O futuro para o povo da Síria é “cada vez mais sombrio”. A afirmação foi feita na terça-feira (14) por um grupo de especialistas nomeados pela ONU (Organização das Nações Unidas), que destacam a escalada do conflito em várias áreas do país devastado pela guerra, a retomada das táticas de cerco à população civil e as manifestações populares em protesto contra a crise econômica.

De acordo com a Comissão de Inquérito da ONU sobre a Síria, o país não é seguro para o retorno dos refugiados que deixaram sua pátria em meio a um conflito que já dura uma década.

As conclusões do painel surgem em meio a um aumento da violência no noroeste, no nordeste e no sul do país, onde os comissários destacaram o arrepiante retorno do cerco contra a população civil por forças pró-governo.

“As partes em conflito continuam a perpetrar crimes de guerra e crimes contra a humanidade e a infringir os direitos humanos básicos dos sírios”, afirmou o chefe da comissão, o brasileiro Paulo Pinheiro. “A guerra contra os civis sírios continua, e é difícil para eles encontrarem segurança ou refúgio seguro”.

Crianças aprisionadas

Pinheiro também classificou como “escandaloso” o fato de que muitos milhares de crianças não sírias nascidas de ex-combatentes do Estado Islâmico (EI) continuam detidas em condições terríveis no nordeste da Síria. “A maioria das crianças estrangeiras continua privada de liberdade, já que seus países de origem se recusam a repatriá-las”, disse ele a jornalistas presentes à 48ª sessão do Conselho de Direitos Humanos em Genebra.

Cerca de 40 mil crianças continuam sendo mantidas em campos, incluindo o de Al Hol.

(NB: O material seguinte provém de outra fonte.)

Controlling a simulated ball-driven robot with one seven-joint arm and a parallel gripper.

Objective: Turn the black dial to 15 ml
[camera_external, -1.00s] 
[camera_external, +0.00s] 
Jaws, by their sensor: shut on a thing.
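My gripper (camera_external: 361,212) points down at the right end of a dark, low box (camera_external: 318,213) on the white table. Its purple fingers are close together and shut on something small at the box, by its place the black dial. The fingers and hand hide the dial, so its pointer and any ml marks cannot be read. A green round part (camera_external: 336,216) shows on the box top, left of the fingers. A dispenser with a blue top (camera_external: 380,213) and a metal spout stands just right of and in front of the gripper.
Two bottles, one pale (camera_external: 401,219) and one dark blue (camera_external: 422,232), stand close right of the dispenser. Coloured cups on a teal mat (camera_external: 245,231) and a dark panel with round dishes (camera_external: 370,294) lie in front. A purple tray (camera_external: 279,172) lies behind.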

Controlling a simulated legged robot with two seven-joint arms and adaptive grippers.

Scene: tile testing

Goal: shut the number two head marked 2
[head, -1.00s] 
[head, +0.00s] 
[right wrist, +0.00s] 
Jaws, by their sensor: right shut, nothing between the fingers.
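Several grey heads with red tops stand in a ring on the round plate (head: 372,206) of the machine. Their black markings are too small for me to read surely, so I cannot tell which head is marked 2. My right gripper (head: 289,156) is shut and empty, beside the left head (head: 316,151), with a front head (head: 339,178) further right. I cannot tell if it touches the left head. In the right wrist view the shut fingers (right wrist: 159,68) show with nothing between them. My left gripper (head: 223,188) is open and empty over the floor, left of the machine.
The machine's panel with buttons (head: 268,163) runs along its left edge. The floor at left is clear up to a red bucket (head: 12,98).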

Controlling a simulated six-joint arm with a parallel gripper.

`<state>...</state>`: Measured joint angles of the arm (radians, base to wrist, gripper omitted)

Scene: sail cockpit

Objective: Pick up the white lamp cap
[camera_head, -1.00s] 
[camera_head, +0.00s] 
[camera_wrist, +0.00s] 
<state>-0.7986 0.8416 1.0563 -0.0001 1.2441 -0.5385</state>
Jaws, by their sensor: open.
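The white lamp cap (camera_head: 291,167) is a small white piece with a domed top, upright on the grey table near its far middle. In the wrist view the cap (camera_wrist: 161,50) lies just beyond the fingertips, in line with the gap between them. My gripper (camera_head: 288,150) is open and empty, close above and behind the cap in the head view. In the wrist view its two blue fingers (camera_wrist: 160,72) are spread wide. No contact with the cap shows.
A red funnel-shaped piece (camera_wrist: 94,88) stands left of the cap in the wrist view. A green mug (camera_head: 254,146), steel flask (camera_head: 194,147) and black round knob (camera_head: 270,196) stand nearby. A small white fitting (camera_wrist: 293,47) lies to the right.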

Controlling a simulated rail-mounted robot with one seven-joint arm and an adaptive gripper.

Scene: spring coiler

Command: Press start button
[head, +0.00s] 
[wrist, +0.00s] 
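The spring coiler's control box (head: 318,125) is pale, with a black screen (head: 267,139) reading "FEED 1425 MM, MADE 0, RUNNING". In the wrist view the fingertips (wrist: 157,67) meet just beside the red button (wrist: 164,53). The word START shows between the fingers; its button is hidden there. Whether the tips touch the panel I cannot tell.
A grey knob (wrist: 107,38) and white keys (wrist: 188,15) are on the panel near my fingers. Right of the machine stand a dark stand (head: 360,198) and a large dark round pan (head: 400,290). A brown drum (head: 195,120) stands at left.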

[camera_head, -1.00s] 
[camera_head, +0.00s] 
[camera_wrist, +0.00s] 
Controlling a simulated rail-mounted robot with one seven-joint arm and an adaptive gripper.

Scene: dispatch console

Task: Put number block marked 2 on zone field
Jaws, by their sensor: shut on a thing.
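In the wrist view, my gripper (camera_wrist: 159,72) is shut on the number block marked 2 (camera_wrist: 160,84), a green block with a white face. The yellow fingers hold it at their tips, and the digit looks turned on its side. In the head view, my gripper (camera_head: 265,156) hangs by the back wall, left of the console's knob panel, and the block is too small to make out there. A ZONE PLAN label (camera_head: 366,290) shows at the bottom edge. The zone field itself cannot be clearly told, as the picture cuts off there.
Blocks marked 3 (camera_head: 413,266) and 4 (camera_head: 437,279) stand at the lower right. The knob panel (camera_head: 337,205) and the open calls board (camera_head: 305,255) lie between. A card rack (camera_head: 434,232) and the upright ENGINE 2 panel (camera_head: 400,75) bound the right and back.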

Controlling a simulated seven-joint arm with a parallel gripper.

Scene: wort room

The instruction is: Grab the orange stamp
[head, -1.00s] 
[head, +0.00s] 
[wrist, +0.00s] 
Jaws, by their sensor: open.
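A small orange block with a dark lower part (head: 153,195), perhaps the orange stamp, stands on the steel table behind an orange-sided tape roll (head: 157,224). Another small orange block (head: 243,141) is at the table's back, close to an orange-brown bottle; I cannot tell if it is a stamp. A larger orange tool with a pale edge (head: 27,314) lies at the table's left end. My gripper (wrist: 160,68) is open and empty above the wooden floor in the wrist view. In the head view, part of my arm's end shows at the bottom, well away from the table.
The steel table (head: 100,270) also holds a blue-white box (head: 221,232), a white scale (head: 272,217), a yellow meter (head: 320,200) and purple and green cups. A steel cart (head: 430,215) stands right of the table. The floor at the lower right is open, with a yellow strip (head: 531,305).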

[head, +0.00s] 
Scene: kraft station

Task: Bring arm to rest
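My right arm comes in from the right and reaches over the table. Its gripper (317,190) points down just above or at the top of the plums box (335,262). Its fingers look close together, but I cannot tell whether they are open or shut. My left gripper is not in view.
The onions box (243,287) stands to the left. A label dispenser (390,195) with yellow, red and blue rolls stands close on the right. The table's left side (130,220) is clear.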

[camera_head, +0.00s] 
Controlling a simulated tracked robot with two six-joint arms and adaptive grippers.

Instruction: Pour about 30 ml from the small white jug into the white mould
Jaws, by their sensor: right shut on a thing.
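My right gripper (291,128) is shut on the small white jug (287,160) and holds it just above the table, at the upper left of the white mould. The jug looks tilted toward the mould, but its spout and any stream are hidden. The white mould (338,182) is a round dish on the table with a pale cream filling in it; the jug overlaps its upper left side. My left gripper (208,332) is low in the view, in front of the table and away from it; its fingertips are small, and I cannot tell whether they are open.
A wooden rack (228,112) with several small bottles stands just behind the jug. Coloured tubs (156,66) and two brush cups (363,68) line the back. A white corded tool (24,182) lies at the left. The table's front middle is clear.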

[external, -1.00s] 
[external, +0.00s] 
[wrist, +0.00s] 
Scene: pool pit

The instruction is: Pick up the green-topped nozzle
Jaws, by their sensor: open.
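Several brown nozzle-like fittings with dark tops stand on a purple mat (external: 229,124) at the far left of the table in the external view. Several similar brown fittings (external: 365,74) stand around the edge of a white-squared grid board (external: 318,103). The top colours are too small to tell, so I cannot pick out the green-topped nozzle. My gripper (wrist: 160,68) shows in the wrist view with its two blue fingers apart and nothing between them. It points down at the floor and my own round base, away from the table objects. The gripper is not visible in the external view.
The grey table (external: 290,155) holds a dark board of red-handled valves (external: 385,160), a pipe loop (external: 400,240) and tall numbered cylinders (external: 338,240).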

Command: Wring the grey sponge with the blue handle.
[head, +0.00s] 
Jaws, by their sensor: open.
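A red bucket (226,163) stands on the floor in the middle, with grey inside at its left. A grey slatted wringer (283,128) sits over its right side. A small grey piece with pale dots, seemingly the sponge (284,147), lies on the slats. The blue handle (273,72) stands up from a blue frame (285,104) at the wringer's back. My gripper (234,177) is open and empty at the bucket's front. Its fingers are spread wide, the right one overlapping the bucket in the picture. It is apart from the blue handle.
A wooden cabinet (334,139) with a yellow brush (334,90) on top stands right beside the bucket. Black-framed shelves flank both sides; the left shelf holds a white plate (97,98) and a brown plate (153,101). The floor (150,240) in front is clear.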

Quase metade são iraquianos e 7,8 mil são de quase 60 outros países que se recusam a repatriá-los, de acordo com o relatório da Comissão de Inquérito, que cobre o período de 1º de julho de 2020 a 30 de junho de 2021.

Criança atingida por bombardeios mostra local onde morava em Homs, na Síria, em fevereiro de 2020 (Foto: Unicef/Abdulaziz Al-Droubi)

Cerco a civis

Os especialistas em direitos humanos também condenaram um cerco por forças pró-governo à cidade de Dar’a Al-Balad, o berço do levante em 2011, junto com “táticas de cerco” nas províncias de Quineitra e Rif Damasco.

“Três anos após o sofrimento que a Comissão documentou no leste de Ghouta, outra tragédia se desenrolou diante de nossos olhos em Dar’a Al-Balad”, disse o comissário Hanny Megally, em referência ao cerco ao leste de Ghouta, que durou mais de cinco anos – e que os comissários anteriormente rotularam de “bárbaro e medieval”.

Além dos perigos representados por pesados ​​bombardeios de artilharia, dezenas de milhares de civis presos em Dar’a Al-Balad não tinham acesso a alimentos e cuidados de saúde, obrigando muitos a fugir, disseram os comissários.

Nas regiões de Afrin e Ra’s al-Ayn, os comissários descreveram como as pessoas viviam com medo de carros-bomba “que são frequentemente detonados em áreas civis lotadas”, visando mercados e ruas movimentadas.

Pelo menos 243 mulheres, homens e crianças foram mortos em sete desses ataques durante o período de relatório de 12 meses, disseram eles, acrescentando que o número real provavelmente será consideravelmente maior.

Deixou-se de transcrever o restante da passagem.